Even worse, once these features enter the language, backward compatibility locks them in completely. Even if the design is later found to be wrong, removing it is impossible. The language carries a permanent complexity burden, with accumulated debt that becomes impossible to escape.
The current reality is that there is no public validated general mechanism, static or runtime, that guarantees concurrency safety.
A built-in concurrency model is a huge design flaw in a programming language and a serious blow to safety and must be expelled from core language design.
Concurrency models claiming to guarantee concurrency safety, and type systems or static checks claiming to guarantee memory safety, are all the computer-science version of "claiming to have built a perpetual motion machine." They are repeatedly proven to fail.
What Kind of Language I Want
The language I want should absorb historical lessons and explicitly address the most serious hard flaws in existing languages.
It should have the following characteristics.
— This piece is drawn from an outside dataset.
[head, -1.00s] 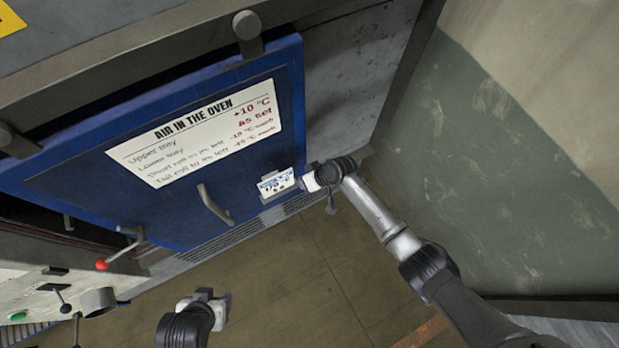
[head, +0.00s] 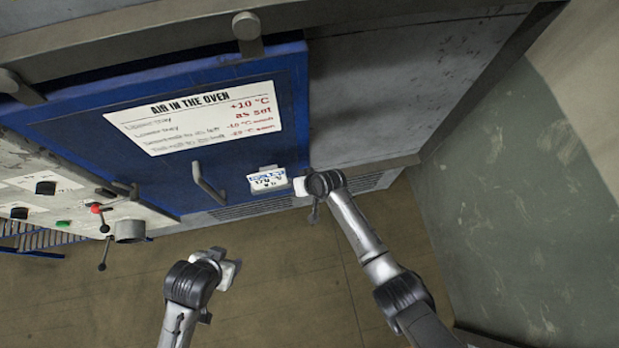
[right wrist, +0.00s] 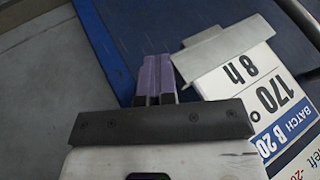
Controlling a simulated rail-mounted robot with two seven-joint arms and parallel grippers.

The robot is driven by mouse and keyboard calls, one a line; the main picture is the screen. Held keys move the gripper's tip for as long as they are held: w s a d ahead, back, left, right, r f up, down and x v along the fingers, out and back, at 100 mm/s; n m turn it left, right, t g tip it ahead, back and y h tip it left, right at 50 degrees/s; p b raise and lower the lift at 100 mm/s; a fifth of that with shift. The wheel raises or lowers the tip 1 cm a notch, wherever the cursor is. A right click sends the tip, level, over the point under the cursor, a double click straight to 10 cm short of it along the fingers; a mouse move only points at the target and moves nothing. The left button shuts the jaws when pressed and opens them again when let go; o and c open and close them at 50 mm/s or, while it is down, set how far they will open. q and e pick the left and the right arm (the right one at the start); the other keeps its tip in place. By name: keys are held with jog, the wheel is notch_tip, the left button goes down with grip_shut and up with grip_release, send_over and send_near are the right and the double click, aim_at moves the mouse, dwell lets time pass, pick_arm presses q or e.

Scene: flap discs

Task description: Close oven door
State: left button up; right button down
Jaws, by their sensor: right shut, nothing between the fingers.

- The core goal: prevent RCE
- GC, but explicitly triggered.
- No null pointer dereference
- Explicit nominal typing
- No type aliases.
- No type inference
- No built-in concurrency model
- No macros
- Context-independent typed literals and explicit type conversion
untyped literal and implicit type conversion are huge design flaw
- Higher-order functions and simple generics
- Tool analyzability must be a first-class design goal.
Dependency analysis, IDE functionality, and refactoring functionality must be as accurate as possible.
- Syntax surface area must be small
- Compile to native and be usable for systems programming.